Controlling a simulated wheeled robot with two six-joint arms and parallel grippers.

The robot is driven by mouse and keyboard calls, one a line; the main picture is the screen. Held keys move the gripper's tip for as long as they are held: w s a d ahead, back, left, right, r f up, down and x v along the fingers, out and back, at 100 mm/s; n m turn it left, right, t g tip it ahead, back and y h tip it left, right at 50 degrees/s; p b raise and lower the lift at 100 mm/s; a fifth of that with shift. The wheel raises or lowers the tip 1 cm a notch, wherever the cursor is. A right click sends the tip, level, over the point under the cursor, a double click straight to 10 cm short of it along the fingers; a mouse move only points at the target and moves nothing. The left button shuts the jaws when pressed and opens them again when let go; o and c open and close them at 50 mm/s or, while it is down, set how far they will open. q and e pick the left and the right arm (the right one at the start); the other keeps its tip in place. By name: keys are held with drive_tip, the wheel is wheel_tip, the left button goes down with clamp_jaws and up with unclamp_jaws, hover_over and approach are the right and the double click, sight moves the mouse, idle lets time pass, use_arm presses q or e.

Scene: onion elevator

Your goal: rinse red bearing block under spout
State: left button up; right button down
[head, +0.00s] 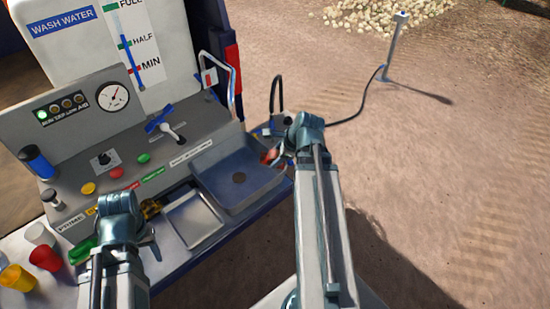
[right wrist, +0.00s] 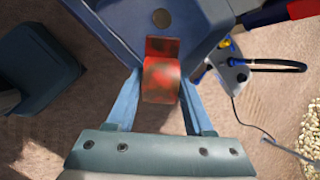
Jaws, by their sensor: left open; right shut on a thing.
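The red bearing block (right wrist: 162,78) is between the fingers of my right gripper (right wrist: 160,90), which is shut on it. In the head view the red block (head: 269,157) shows as a small patch at the right edge of the grey sink basin (head: 240,172), beside my right gripper (head: 280,153). In the wrist view the block is near the basin's edge, with the round drain beyond it. The bent spout pipe (head: 235,80) rises behind the basin; no water stream is visible. My left gripper (head: 140,232) is open over the panel's front left, its fingers partly hidden.
A shallow metal tray (head: 194,219) lies left of the basin. A blue-handled valve (head: 160,122), buttons and a gauge (head: 113,98) are on the panel. Coloured cups (head: 44,258) stand at the lower left. A black hose (head: 345,120) runs right to a post. Open ground lies right.

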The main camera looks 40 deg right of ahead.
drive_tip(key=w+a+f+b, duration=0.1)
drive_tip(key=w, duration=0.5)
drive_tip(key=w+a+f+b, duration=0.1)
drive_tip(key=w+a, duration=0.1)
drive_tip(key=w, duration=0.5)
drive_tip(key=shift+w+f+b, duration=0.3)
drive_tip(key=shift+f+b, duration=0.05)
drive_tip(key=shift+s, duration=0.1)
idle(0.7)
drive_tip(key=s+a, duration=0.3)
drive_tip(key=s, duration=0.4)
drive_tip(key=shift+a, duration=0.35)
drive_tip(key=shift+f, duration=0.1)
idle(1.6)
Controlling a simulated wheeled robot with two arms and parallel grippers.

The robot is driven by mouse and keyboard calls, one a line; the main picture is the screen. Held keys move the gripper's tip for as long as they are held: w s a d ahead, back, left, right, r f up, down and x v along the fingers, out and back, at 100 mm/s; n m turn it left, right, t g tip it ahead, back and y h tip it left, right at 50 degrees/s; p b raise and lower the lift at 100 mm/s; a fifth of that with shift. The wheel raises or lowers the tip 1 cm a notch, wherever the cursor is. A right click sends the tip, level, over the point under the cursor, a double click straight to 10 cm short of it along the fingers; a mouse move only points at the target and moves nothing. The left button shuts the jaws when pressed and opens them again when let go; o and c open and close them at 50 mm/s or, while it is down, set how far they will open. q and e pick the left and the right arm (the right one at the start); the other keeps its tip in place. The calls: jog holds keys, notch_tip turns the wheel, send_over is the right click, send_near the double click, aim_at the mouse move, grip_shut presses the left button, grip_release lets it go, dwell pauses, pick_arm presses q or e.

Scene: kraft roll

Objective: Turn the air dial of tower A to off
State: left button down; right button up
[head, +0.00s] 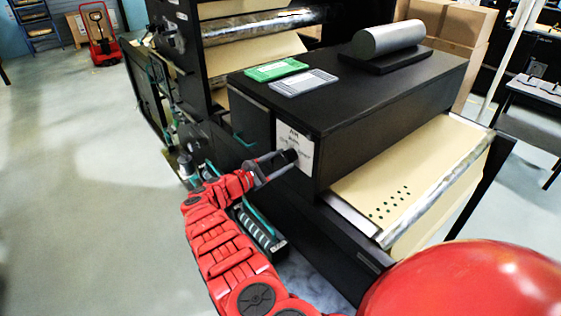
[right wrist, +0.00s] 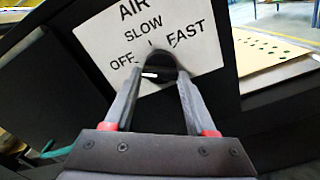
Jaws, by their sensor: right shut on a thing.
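The air dial (right wrist: 156,66) is a round black knob on a white label plate (right wrist: 185,30) marked AIR, SLOW, OFF and FAST. The plate (head: 301,139) also shows in the head view, on the end face of a black machine housing. My right gripper (head: 283,160) is shut on the dial, one finger on each side of it in the right wrist view. A short white line on the dial lies nearly level in that view. I cannot tell exactly which mark it points at. No tower letter is readable. My left gripper is not in view.
A green card (head: 275,69), a grey card (head: 303,82) and a grey roll (head: 388,37) on a black base sit on the housing. Kraft paper (head: 400,170) runs out to the right. A red pallet truck (head: 101,38) stands far back left, with open floor before it.

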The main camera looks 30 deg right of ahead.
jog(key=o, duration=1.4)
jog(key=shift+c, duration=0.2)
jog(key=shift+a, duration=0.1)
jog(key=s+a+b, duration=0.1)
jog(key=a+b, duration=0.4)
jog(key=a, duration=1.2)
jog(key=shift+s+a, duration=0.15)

**WRITTEN TASK**
Copy and report every line where the word "arms" is present.

**RESULT OF THIS TASK**
Controlling a simulated wheeled robot with two six-joint arms and parallel grippers.
Controlling a simulated wheeled robot with two arms and parallel grippers.

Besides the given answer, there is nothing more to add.